20世紀の歴史と文学(1937年)

今日は、これまでの動きを改めて振り返りながら、1937年の出来事に触れよう。

日本の戦争責任を考えるとき、シビリアン・コントロール(=文民統制)が効かなかったことも一つの要因ではあるが、海軍出身の退役大将が総理大臣になっても、軍部の暴走は止められていなかったことが分かっただろう。

斎藤実も岡田啓介も海軍出身の総理大臣だった。

結果的に、世間を震撼させた二・二六事件は、昭和天皇の鶴の一声で鎮圧されたのである。

したがって、日本国内に限れば、天皇の影響力で、まさしく大日本帝国憲法第11条の「天皇は陸海軍を統帥す」という条文どおりの統制を図ることができたはずである。

また、日本が国際連盟を脱退するときも、天皇の詔書が発布されている。

天皇の指示があれば、なんとかできたのではないかという見方もできるが、実は、国際連盟の脱退は、日本政府がそうするしか方法がなかったというのが実状であった。

ここで押さえておきたいのは、満州=中国全体ではないということである。

日本は、今の中国の東北3省(=遼寧省、吉林省、黒竜江省)にあたるエリアを占領していたが、このエリアが満州であり、このエリア外に出れば、そこは満州ではない中国になる。

満州の西部には、当時は「熱河(ねっか)省」というエリアがあり、その熱河省を西へ横断して河北省に入ると、今の中国の首都である北京が近くにある。

北京から南下していくと、南京や上海があるのは多くの人が知っていると思うが、そこはもう満州ではない。

満州には、昨日の記事でも東條英機が司令官として赴任していたことに触れたが、1932年9月に締結されていた日満議定書に則って、この満州に駐屯していた日本軍は「関東軍」と呼ばれていた。

日本の首都圏を含む「関東地方」の意味ではなく、中国の東北地方すなわち満州に駐屯していたことからそう呼ばれていた。

この関東軍が、さらに領土拡大を目論んで、日本政府や昭和天皇の影響力が国内のようにすぐには及ばなかったこともあり、1932年1月に上海事変を起こしている。

この上海事変とは、日本人の僧侶が中国人に襲撃された報復だとして関東軍が上海に攻め入った事件なのだが、実は、関東軍による中国人買収工作であり、何も知らない中国軍は、この突然の攻撃によって反日感情を高めることになった。

関東軍の目的は、前年の満州事変から国際社会の目を逸らすことにあったのだが、その満州事変でさえ、自作自演だったのである。

中国は、この上海事変に反発して、日本を国際連盟規約違反だと訴える動きを見せたのだが、これに驚いた日本政府は、規約違反による経済制裁を受けるとマズイということになり、やむなく連盟脱退を、閣議決定の上で最後の切り札にしていた。
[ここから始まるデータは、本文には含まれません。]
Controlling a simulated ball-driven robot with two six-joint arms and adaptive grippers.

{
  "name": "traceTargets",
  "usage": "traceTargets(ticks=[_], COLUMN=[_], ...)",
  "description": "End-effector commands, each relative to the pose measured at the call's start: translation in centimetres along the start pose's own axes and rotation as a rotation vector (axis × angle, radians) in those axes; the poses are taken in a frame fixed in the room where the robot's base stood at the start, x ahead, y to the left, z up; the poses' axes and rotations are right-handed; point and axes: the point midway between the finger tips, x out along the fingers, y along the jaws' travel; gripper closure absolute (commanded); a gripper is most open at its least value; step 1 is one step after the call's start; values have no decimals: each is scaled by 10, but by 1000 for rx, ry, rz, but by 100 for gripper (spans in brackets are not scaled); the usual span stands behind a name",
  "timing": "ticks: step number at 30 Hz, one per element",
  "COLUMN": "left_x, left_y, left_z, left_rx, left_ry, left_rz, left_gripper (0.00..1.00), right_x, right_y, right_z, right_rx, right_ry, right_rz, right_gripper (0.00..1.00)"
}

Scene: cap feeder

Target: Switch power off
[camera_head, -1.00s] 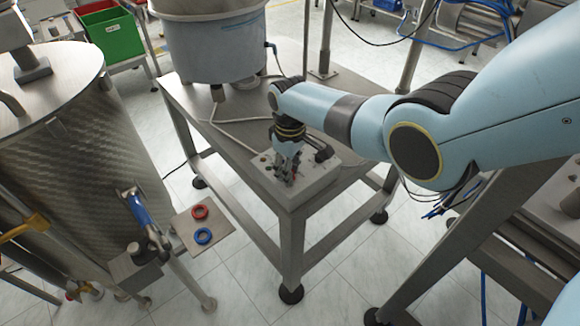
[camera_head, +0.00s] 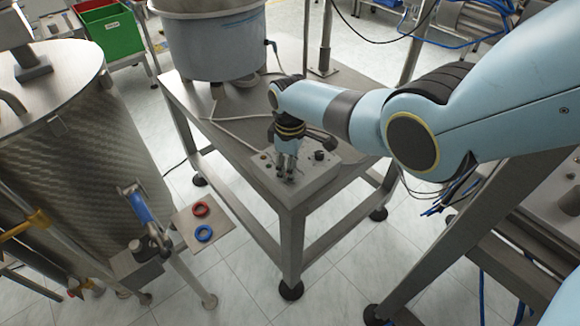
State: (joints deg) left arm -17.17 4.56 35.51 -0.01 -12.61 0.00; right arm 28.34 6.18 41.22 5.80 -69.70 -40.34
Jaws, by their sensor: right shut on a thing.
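A grey control box (camera_head: 318,180) sits on the near corner of a metal table. A black knob (camera_head: 319,155) shows on the right of its top, and small buttons show at its left edge. My right gripper (camera_head: 286,176) points down onto the middle of the box's top. Its fingers are close together on something small at the panel, which the fingers mostly hide. I cannot tell which switch position the panel is in. My left gripper is not in view.
A large bowl feeder (camera_head: 215,45) stands on the table (camera_head: 225,140) behind the box. A steel tank (camera_head: 75,150) fills the left. A small plate (camera_head: 187,236) holds a red ring (camera_head: 200,209) and a blue ring (camera_head: 204,233). A green bin (camera_head: 115,35) stands at the back left.

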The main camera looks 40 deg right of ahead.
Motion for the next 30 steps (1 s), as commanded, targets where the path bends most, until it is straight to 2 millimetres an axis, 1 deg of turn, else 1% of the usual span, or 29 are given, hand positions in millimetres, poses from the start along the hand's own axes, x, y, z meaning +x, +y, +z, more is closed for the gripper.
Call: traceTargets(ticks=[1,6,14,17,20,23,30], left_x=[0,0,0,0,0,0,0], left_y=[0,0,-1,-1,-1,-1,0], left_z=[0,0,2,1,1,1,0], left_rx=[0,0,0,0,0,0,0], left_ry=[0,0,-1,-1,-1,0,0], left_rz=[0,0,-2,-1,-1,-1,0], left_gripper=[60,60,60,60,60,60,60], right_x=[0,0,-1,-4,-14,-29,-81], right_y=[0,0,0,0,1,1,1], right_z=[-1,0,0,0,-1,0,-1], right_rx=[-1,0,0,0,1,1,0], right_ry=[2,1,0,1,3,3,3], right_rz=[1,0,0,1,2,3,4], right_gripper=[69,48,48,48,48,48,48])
つまり、政府も昭和天皇も対応が後手後手に回ってしまっていたのだ。

1937年7月7日、関東軍は、満州の外、つまり中国の北京郊外の盧溝橋(ろこうきょう)において、中国軍と軍事衝突を起こした。

この中国軍が、蔣介石率いる中国国民党だった。

かくして、日本と中国は、「日中戦争」という名の全面戦争に突入することになったのである。